Sam has covered allot of ground since his early days at Penland. Both he and his glass have a quality of integrity, consideration, and professionalism that makes showing his work a pleasure.
Stang-3 
About Sam
Sam Stang was born in Northfield, Minnesota in 1959. He attended Washington University in St. Louis, Missouri from 1980 – 84. He studied with Fritz Dreisbach at Penland School of Crafts in 1983, and with Lino Tagliapietra at Haystack Mountain School of Crafts in 1991. Sam was a founding partner in Ibex Glass Studio, 1985 – 1991. In 1992, he moved to Augusta, in rural south St.
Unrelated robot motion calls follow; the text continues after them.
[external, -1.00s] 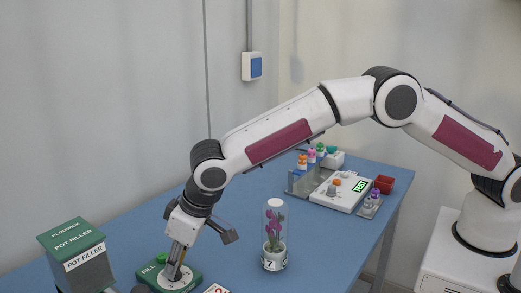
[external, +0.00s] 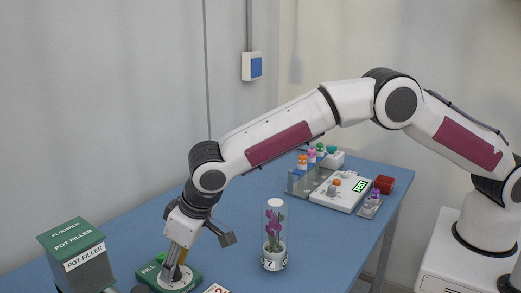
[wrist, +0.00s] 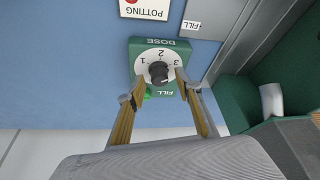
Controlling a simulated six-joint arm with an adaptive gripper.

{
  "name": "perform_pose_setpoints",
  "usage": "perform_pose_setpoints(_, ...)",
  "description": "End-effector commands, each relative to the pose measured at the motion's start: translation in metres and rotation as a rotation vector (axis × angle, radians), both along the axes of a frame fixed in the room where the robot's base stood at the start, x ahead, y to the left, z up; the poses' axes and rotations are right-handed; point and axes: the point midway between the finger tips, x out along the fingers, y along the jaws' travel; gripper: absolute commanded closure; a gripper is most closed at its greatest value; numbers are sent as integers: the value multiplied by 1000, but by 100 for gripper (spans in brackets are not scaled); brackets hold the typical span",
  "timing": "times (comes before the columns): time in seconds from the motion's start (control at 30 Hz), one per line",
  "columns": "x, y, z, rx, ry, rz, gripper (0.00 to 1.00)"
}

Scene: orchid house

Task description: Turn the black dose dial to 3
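The black dose dial (wrist: 158,72) sits on a white disc marked 1, 2 and 3 on the green dose panel (wrist: 180,45). Where its pointer is set is too small to tell. My gripper (wrist: 160,80) is open, with one fingertip on each side of the dial and a visible gap to it. In the external view my gripper (external: 174,268) points down over the green panel (external: 150,272) and hides the dial.
A green fill button (external: 162,257) is beside the dial. The pot filler box (external: 75,255) stands left of the panel. A clear tube with an orchid (external: 274,235) stands to the right. A white tester (external: 340,190) and small bottles are farther back.

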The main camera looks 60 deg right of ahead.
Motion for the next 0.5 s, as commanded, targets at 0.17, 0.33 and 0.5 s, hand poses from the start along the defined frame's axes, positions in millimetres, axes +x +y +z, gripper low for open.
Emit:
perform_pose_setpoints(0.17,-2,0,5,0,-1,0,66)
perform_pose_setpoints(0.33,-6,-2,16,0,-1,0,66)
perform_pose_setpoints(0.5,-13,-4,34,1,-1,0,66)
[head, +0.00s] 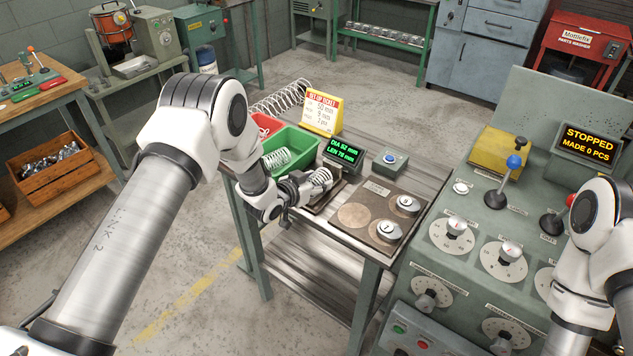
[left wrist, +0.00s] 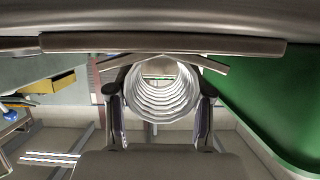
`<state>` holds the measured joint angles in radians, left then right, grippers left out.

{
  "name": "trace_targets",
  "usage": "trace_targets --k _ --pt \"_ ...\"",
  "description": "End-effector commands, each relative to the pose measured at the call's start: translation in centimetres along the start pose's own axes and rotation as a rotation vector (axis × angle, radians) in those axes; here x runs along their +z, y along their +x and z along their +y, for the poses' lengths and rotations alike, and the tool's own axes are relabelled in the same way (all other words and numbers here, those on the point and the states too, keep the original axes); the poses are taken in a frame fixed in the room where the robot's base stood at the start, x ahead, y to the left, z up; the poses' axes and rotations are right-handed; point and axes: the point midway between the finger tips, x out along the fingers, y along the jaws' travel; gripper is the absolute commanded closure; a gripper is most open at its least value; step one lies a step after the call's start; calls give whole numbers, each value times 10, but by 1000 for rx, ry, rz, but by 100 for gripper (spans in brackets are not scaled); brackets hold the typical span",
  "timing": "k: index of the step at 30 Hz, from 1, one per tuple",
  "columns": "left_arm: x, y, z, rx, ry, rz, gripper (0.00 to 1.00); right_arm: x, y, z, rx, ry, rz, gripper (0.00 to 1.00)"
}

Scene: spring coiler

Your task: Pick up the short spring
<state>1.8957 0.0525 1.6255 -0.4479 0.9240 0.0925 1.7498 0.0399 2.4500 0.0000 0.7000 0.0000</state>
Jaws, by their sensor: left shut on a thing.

Charles County, where he remodeled an old auto repair shop and turned it into Augusta Glass Studio, which he still operates as a sole proprietorship. Stang is married to Kaeko Maehata, who is also a glassblower.

Murrini Bottle
Murrini Bottle
About the Work
All of my pieces are made by using traditional European glassblowing techniques. With the murrini pieces, I begin by making glass rods, which are patterned in cross section. The rods are cooled and cut into thin pieces and arranged on an iron plate, which is then heated to fuse the murrini. This is then rolled into a tube on the end of a blowpipe and shaped into the final form.
Every piece I make is entirely produced hot at the furnace. The banded bowls are blown as separate sections and fused together. This technique, known as incalmo, requires a great deal of skill and cooperation. I work with at least one assistant and often with a team of three experienced glassblowers.